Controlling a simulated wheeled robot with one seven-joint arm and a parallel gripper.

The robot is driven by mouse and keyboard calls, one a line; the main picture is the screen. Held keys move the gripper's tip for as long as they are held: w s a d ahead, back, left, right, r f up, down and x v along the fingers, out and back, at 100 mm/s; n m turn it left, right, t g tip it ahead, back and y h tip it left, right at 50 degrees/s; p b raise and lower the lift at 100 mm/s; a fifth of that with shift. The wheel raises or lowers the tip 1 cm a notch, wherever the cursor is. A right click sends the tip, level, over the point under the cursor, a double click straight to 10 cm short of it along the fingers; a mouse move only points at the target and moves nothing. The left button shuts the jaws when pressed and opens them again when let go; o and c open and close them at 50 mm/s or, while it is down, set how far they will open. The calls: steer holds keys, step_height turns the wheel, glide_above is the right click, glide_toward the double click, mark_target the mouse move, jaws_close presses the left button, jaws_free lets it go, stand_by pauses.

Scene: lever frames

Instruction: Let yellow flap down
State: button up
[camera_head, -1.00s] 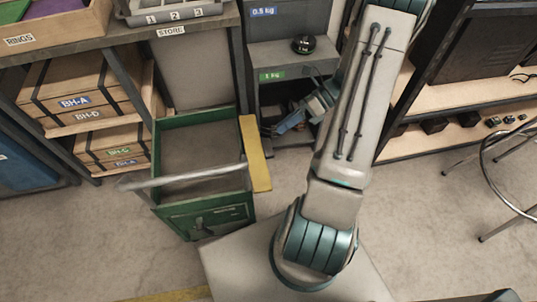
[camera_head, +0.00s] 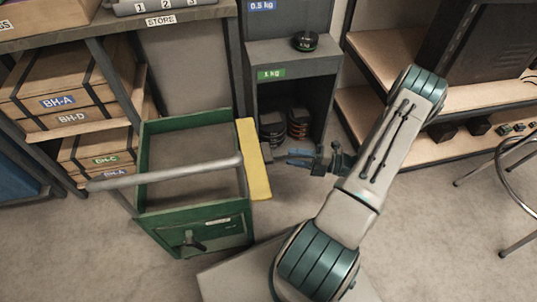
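The yellow flap (camera_head: 254,160) is a long flat plate along the right side of the green cart (camera_head: 191,222). It stands out from the cart at about rim height; its exact tilt is hard to judge. Any support under the flap is hidden.
The cart has a grey push bar (camera_head: 165,172) and a dark handle (camera_head: 193,241) on its front. A grey weight rack (camera_head: 293,55) stands behind my gripper. Wooden shelves (camera_head: 385,85) are at the right, with a stool (camera_head: 515,180).

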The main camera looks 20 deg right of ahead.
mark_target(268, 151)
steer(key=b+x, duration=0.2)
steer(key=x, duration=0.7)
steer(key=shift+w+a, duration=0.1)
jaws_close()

= = = = =

▶ [Short task]
Reproduce all of the data exactly, omitting each picture it holds.

▶ [Full solution]
Controlling a simulated wheeled robot with one seven-joint arm and a parallel gripper.

The robot is driven by mouse and keyboard calls, one a line; the main picture is the screen. Held keys move the gripper's tip for as long as they are held: w s a d ahead, back, left, right, r f up, down and x v along the fingers, out and back, at 100 mm/s; n m turn it left, right, t g tip it ahead, back and y h tip it left, right at 50 degrees/s; p b raise and lower the lift at 100 mm/s; a fifth of that with shift. The wheel raises or lowers the tip 1 cm a notch, wherever the cursor is. A right click sends the tip, level, over the point under the cursor, a double click straight to 10 cm short of it along the fingers; a mouse move only points at the target and moves nothing. The left button shuts the jaws when pressed and opens them again when let go; o and c open and close them at 50 mm/s or, while it is down, set how far they will open. The calls: steer holds keys, step_height turns the wheel, glide_above is the right click, glide_toward the double click, mark_target the mouse move, jaws_close presses the left button, jaws_free lets it go, stand_by pauses.

Scene: lever frames

Instruction: Let yellow flap down
State: button up
[camera_head, -1.00s] 
[camera_head, +0.00s] 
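The yellow flap (camera_head: 254,160) is a long flat plate along the right side of the green cart (camera_head: 191,222). It stands out from the cart at about rim height; its exact tilt is hard to judge. Any support under the flap is hidden.
The cart has a grey push bar (camera_head: 165,172) and a dark handle (camera_head: 193,241) on its front. A grey weight rack (camera_head: 293,55) stands behind my gripper. Wooden shelves (camera_head: 385,85) are at the right, with a stool (camera_head: 515,180).

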The main camera looks 20 deg right of ahead.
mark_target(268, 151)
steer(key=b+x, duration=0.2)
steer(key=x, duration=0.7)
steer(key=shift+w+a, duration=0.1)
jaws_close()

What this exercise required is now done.